- TASK DESCRIPTION -
Only the lines holding the string "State" are needed. Copy each one.

- ENTRIES PROVIDED -

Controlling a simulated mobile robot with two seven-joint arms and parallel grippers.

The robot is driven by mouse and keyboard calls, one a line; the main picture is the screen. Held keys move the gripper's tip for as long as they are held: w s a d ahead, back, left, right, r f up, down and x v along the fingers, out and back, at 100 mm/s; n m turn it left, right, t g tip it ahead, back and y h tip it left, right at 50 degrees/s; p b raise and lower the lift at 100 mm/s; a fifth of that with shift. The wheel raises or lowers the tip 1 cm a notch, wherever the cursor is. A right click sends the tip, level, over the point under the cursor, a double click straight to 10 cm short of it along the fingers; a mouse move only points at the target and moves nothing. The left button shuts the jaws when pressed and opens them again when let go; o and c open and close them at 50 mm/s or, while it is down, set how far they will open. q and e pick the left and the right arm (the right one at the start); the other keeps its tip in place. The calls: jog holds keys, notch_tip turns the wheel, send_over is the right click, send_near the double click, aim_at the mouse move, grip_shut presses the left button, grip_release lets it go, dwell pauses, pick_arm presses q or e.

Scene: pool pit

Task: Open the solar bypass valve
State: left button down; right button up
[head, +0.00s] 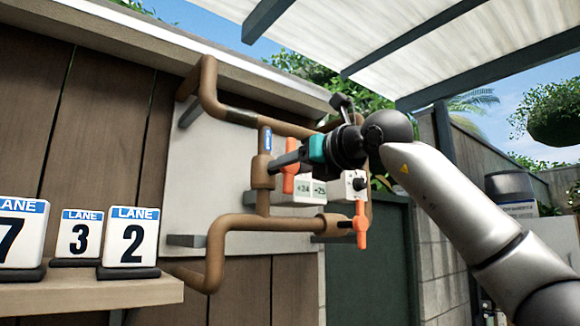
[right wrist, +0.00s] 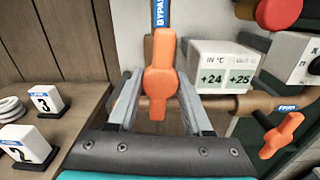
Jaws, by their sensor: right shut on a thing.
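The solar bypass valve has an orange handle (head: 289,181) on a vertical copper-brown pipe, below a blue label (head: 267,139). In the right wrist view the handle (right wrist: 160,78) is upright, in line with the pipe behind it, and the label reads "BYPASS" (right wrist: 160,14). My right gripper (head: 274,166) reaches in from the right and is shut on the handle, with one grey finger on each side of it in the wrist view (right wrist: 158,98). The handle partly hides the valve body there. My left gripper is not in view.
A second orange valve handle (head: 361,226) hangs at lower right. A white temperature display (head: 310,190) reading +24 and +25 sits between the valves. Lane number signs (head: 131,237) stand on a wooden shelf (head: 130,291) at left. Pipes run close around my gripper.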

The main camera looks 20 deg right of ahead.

--

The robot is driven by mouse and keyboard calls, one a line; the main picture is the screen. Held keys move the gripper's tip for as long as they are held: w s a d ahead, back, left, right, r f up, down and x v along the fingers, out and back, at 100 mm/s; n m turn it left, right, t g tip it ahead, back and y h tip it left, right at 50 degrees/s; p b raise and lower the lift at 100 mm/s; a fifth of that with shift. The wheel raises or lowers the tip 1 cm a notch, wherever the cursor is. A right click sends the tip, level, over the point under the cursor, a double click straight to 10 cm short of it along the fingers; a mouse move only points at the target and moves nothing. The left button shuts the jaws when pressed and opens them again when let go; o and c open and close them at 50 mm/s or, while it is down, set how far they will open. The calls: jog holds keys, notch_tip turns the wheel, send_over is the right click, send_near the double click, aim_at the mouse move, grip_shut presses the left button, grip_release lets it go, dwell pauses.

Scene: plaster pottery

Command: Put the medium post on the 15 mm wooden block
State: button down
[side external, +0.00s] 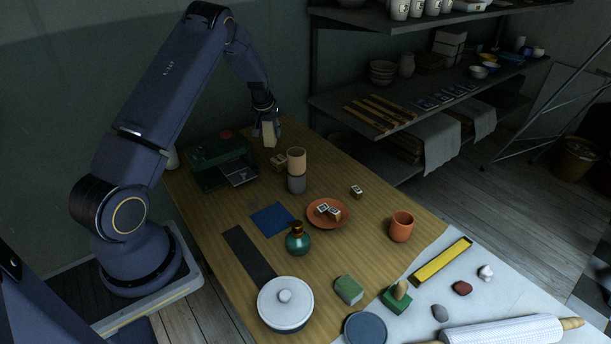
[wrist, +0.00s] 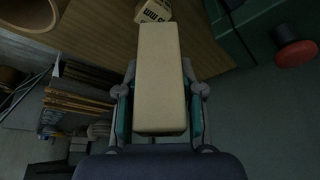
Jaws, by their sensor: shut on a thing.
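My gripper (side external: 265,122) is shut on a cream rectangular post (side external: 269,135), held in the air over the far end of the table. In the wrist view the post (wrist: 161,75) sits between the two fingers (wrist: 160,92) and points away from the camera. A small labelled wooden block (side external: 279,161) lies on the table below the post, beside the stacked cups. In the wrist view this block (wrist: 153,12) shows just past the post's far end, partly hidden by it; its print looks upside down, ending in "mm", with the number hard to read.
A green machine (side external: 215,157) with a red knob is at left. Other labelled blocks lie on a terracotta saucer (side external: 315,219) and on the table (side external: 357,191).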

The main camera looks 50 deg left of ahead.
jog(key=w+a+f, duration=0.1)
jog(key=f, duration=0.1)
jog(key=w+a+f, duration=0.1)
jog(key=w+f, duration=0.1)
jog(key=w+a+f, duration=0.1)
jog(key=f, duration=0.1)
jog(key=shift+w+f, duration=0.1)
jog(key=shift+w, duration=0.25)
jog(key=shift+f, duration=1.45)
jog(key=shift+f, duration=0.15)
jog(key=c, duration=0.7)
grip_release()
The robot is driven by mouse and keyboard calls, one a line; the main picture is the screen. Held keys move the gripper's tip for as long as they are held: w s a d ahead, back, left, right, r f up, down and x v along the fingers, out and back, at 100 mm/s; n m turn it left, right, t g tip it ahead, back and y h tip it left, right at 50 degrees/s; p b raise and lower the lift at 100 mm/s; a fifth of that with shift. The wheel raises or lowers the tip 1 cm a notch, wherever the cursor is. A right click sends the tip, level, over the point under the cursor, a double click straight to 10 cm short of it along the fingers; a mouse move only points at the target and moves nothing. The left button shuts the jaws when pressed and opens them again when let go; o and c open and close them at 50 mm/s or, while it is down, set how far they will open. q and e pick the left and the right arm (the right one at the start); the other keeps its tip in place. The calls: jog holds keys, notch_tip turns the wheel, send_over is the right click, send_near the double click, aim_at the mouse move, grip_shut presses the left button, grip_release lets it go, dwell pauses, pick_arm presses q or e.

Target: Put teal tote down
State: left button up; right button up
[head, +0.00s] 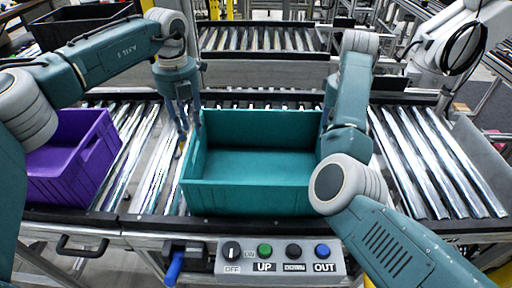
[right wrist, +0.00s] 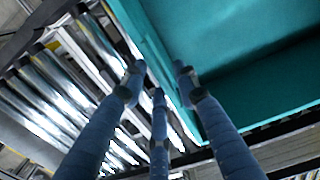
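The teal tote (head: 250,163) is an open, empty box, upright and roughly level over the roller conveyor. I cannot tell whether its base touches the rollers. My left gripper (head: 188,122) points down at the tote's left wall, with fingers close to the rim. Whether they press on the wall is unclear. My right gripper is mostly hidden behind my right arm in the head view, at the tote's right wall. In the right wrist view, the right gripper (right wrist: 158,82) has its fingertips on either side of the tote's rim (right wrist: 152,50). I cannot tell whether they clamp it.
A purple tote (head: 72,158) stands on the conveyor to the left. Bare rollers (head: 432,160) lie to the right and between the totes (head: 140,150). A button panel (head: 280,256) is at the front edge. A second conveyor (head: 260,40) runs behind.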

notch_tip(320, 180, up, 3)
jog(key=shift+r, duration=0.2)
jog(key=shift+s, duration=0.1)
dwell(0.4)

- EXERCISE SOLUTION -
State: left button down; right button up
State: button down
State: left button up; right button up

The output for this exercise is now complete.